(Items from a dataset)
— Begin —
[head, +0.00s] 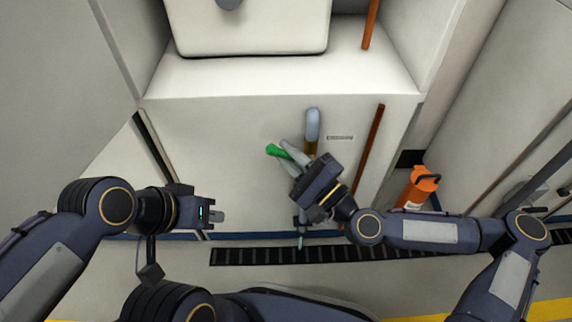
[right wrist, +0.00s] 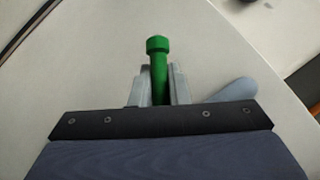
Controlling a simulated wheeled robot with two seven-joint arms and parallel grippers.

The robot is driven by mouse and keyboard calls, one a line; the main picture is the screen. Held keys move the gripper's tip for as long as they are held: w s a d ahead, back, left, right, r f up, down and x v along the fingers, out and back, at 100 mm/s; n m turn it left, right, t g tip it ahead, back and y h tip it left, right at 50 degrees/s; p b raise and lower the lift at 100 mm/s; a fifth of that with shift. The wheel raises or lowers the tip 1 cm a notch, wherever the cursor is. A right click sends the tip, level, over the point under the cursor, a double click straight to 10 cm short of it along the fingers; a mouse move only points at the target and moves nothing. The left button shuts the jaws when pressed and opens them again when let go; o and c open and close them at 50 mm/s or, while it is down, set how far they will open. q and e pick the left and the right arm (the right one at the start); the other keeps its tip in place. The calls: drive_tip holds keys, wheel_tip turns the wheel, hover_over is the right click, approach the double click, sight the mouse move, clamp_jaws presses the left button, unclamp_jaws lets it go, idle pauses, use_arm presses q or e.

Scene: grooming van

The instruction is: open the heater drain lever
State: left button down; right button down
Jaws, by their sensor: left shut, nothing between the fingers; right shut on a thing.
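The green drain lever (head: 276,150) sticks out to the left in front of the white cabinet face, below a grey rounded pipe end. My right gripper (head: 288,157) is shut on the lever, its fingers on either side of the green handle. In the right wrist view the green lever (right wrist: 158,70) stands between the two grey fingers (right wrist: 158,88), its knobbed end beyond the tips. The lever's base is hidden behind my right gripper. My left gripper (head: 218,216) is shut and empty, low at the left, well apart from the lever.
A grey pipe (head: 312,124) rises above the lever. A brown strip (head: 368,150) runs down the cabinet to the right. An orange container (head: 418,188) stands further right. A dark floor grate (head: 250,255) lies below. The cabinet face at left is clear.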

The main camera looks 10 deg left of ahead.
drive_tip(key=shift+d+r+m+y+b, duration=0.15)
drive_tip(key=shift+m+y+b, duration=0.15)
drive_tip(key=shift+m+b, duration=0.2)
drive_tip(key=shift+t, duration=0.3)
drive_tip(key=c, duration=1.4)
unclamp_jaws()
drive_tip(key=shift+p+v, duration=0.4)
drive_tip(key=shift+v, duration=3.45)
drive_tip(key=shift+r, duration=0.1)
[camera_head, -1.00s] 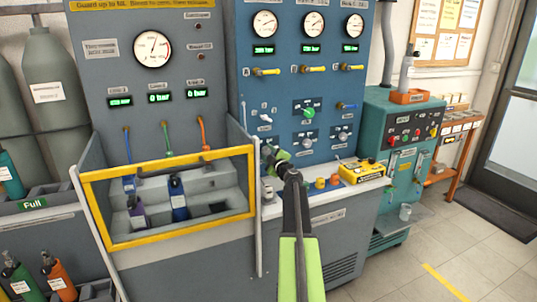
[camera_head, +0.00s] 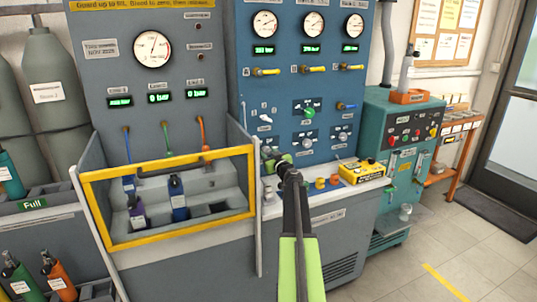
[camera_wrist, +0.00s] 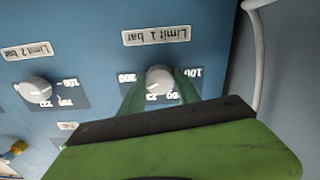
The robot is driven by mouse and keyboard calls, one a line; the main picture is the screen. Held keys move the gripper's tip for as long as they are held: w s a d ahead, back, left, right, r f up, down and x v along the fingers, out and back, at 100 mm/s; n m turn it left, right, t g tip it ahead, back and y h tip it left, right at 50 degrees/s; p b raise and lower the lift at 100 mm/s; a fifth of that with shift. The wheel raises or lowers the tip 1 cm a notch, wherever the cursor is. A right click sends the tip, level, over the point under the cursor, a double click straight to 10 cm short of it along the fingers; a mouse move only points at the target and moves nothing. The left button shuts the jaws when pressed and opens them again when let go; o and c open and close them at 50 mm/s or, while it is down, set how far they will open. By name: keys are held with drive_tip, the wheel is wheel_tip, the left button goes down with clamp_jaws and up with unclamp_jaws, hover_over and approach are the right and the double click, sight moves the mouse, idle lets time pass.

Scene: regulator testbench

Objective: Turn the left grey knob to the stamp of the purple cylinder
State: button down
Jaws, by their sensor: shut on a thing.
— End —
Give every line back word for word and leave the pictures out.

[head, +0.00s] 
[right wrist, +0.00s] 
Controlling a simulated wheeled robot with two seven-joint arms and parallel grippers.

The robot is driven by mouse and keyboard calls, one a line; the main picture is the screen. Held keys move the gripper's tip for as long as they are held: w s a d ahead, back, left, right, r f up, down and x v along the fingers, out and back, at 100 mm/s; n m turn it left, right, t g tip it ahead, back and y h tip it left, right at 50 degrees/s; p b raise and lower the lift at 100 mm/s; a fifth of that with shift. The wheel raises or lowers the tip 1 cm a notch, wherever the cursor is. A right click sends the tip, level, over the point under the cursor, a double click straight to 10 cm short of it along the fingers; a mouse move only points at the target and moves nothing. The left button shuts the jaws when pressed and opens them again when let go; o and c open and close them at 50 mm/s or, while it is down, set how far they will open. q and e pick the left and the right arm (the right one at the start); the other keeps its tip in place. The calls: drive_tip holds keys, wheel_tip turns the wheel, hover_over is the right click, approach the double click, sight the mouse move, clamp_jaws presses the left button, unclamp_jaws lets it go, idle pauses, use_arm presses q or e.

Scene: grooming van

The instruction is: open the heater drain lever
State: left button down; right button down
Jaws, by their sensor: left shut, nothing between the fingers; right shut on a thing.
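The green drain lever (head: 276,150) sticks out to the left in front of the white cabinet face, below a grey rounded pipe end. My right gripper (head: 288,157) is shut on the lever, its fingers on either side of the green handle. In the right wrist view the green lever (right wrist: 158,70) stands between the two grey fingers (right wrist: 158,88), its knobbed end beyond the tips. The lever's base is hidden behind my right gripper. My left gripper (head: 218,216) is shut and empty, low at the left, well apart from the lever.
A grey pipe (head: 312,124) rises above the lever. A brown strip (head: 368,150) runs down the cabinet to the right. An orange container (head: 418,188) stands further right. A dark floor grate (head: 250,255) lies below. The cabinet face at left is clear.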

The main camera looks 10 deg left of ahead.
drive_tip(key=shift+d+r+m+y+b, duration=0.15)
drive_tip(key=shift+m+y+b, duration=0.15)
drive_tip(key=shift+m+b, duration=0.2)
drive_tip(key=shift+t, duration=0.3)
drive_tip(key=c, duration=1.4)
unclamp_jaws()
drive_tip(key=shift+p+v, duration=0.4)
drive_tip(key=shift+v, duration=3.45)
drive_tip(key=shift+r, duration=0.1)
[camera_head, -1.00s] 
[camera_head, +0.00s] 
[camera_wrist, +0.00s] 
The robot is driven by mouse and keyboard calls, one a line; the main picture is the screen. Held keys move the gripper's tip for as long as they are held: w s a d ahead, back, left, right, r f up, down and x v along the fingers, out and back, at 100 mm/s; n m turn it left, right, t g tip it ahead, back and y h tip it left, right at 50 degrees/s; p b raise and lower the lift at 100 mm/s; a fifth of that with shift. The wheel raises or lowers the tip 1 cm a notch, wherever the cursor is. A right click sends the tip, level, over the point under the cursor, a double click straight to 10 cm short of it along the fingers; a mouse move only points at the target and moves nothing. The left button shuts the jaws when pressed and opens them again when let go; o and c open and close them at 50 mm/s or, while it is down, set how far they will open. By name: keys are held with drive_tip, the wheel is wheel_tip, the left button goes down with clamp_jaws and up with unclamp_jaws, hover_over and approach are the right and the double click, sight moves the mouse, idle lets time pass.

Scene: regulator testbench

Objective: Turn the left grey knob to the stamp of the purple cylinder
State: button down
Jaws, by their sensor: shut on a thing.

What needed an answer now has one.